The initial intrigue to Jesse Moss’ The Overnighters was not a familiarity with his previous material. His filmography is fairly well-known, with documentary work like Full Battle Rattle that won awards at SXSW and was nominated for an Emmy, as well as some cinematography and direction work with National Geographic. What drew me in was the premise of a pastor ministering in the modern-day boomtown of Williston, North Dakota. What sort of compelling narrative could be structured from the day-to-day work of a pastor in a Midwestern city? As a pastor in a slightly bigger midwestern city, my life is honestly not that compelling from week-to-week, so I wondered what could possibly make this story something worth documenting.
I was certainly not disappointed once watching this film. Moss captures the work of Pastor Jay Reinke and his church, Concordia Lutheran Church, as they seek to be a place of refuge and a home to people traveling from all over the world to find work and hope in Western North Dakota. The consistent thread of every person they highlight is this theme of a hope for a better future. Reinke takes in these people that have come seeking a better future and helps them to search for work and give them a place to stay, since there is literally no place for many of these people to sleep, even if they have a job. The demand in the city is too great, as is the need among the people that show up at Concordia Lutheran Church, and the main conflict and narrative is the back and forth between Williston’s citizens and these newcomers to their city. Pastor Reinke fights to keep his Overnighters ministry open as the citizens of Williston and the city government express their heightening concerns over so many desperate and needy people coming into their city that threatens their once quaint and small town existence.
This main narrative paces the documentary and it meanders between the main thread of Reinke’s ministry, his family, and conflicts and these smaller stories of some of the people he cares for in the Overnighters ministry.
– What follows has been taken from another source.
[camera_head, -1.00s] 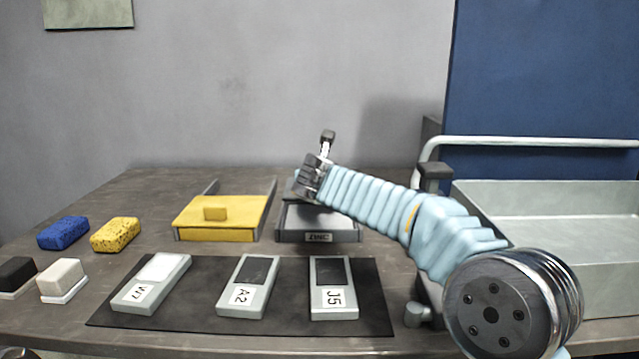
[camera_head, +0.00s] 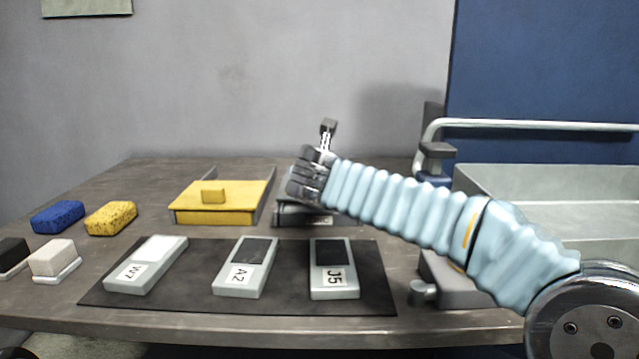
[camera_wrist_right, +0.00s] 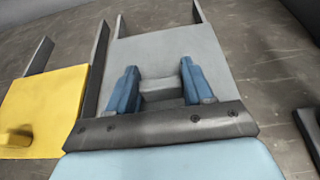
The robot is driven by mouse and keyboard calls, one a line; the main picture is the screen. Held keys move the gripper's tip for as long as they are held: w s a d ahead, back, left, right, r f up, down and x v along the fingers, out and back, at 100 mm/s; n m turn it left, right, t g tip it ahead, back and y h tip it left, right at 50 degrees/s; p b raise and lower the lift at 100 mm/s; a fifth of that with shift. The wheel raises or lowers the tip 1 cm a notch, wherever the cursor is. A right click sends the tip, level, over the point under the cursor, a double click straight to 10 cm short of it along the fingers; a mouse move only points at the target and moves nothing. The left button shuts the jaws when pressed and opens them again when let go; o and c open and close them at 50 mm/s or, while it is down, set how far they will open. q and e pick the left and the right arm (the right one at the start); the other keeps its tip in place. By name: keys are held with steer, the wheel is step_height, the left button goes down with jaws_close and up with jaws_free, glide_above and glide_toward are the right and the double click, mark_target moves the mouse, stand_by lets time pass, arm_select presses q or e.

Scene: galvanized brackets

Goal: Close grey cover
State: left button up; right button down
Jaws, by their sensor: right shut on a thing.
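The grey cover (camera_wrist_right: 170,48) is a flat grey panel with a block handle (camera_wrist_right: 160,90) in the right wrist view. My right gripper (camera_wrist_right: 160,84) has its blue fingers on both sides of that handle and is shut on it. In the head view my right gripper (camera_head: 312,175) is above the grey box (camera_head: 290,218), seen mostly from behind the light blue arm sleeve. The sleeve hides most of the cover and part of the box's front label there, so how far the cover reaches over the box cannot be told. My left gripper is not in view.
A yellow-covered box (camera_head: 220,200) stands just left of the grey box. In front, a dark mat (camera_head: 195,295) holds three labelled devices. Blue (camera_head: 57,217) and yellow (camera_head: 110,218) sponges lie at left. A large grey tray (camera_head: 560,215) is at right.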

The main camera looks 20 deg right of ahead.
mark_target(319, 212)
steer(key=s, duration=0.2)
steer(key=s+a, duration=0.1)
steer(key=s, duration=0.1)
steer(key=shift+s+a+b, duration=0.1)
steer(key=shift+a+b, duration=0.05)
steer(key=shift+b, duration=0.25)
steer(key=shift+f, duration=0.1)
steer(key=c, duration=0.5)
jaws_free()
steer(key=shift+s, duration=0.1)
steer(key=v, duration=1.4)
As the story progresses we see Pastor Reinke’s heart for these displaced and downtrodden people. He is staunchly committed to Jesus’ command to “love you neighbor” and to care for the foreigner and alien in your midst, an echo of God’s call to the Israelites to be a kingdom of priests and a light to the nations. Pastor Reinke hugs a man clearly affected by years of drug abuse after he expresses the difficulty of following after God, invites these men (with his family’s agreement) to live in his home, and cares for people that no one else wants anything to do with; criminals, sex offenders, drunks, etc. There is an amazing, inspirational tenacity to his love for these people and something any Christian believer could imitate.
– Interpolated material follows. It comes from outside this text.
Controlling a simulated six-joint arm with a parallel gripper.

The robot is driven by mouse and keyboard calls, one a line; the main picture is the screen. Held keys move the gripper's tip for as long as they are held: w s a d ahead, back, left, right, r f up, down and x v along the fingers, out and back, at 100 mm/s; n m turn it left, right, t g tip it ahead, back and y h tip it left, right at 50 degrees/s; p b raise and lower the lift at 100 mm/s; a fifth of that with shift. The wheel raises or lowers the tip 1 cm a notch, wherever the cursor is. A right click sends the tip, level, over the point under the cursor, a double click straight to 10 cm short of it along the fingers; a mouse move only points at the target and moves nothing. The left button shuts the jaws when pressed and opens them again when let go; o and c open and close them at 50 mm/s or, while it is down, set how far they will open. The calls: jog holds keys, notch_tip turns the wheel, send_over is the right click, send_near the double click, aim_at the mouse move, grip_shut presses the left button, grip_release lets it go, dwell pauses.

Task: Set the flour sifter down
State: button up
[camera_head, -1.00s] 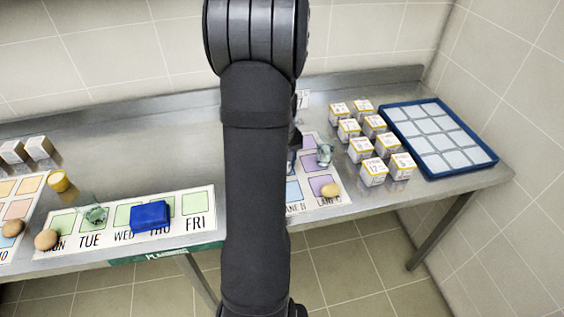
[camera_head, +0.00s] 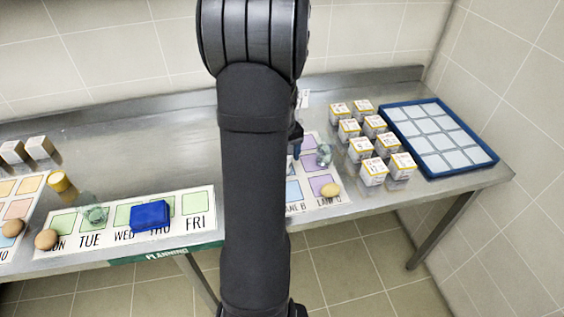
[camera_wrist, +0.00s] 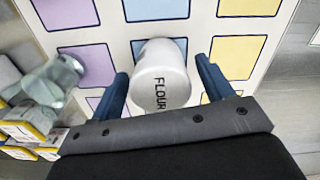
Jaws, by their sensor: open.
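The flour sifter (camera_wrist: 162,76) is a white cylinder marked FLOUR. In the wrist view it appears to stand on a blue square of the mat with coloured squares (camera_wrist: 205,22). My gripper (camera_wrist: 163,71) is open, with one blue finger on each side of the sifter and visible gaps between. In the head view my arm hides the sifter and most of my gripper; only a small dark blue part shows beside the arm.
Several labelled boxes (camera_head: 373,171) and a blue-rimmed tray (camera_head: 490,160) stand further right. A blue block (camera_head: 150,215) lies on the weekday mat at left.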

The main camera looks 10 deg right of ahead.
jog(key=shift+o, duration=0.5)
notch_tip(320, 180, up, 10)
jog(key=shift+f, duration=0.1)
It is easy, especially as a pastor, to become a facade. You have a public persona that you come to believe and your private person is something completely different. When that happens the result is always pain.
However, and this is what makes Moss’ movie so great, is that Reinke also is a human, and therefore has many foibles. Pastor Reinke is a caring man but he can also be harsh, angry, and unyielding. At the beginning of the movie, he sits among the graffiti littered ruins of an old church (a beautifully well done shot) and opines that it is easy, especially as a pastor, to become a facade. You have a public persona that you come to believe and your private person is something completely different. When that happens the result is always pain. It is a beautiful observation of the peril and paradox of Christian ministry. On one hand we have a great thing in caring for the poor and oppressed, but if we are not careful we can be swallowed up by the very thing we are striving for. It’s not just an inspirational tale of one man’s love for others, but also a caution to blazing that trail at the expense of others.
I believe that every pastor and every church planter, but really any Christian of any denominational stripe, should sit down and watch and then discuss this movie. It confronts us with what it means to truly love our neighbors and to count the cost of loving those who are different and even dubious. Not only that, but it illuminates a lot of perilous and paradoxical aspects of the Christian faith. How do we balance being salt and light to everyone, not just those we think have needs, and what do we do when our love for others causes conflict and scandal? It prevails on our notion that loving our neighbor is all touchy feely and confronts us with the reality that love is messy and really hard work. The inspiration is just as confrontational as the caution and it makes this movie so wonderfully impelling and earnestly advisory.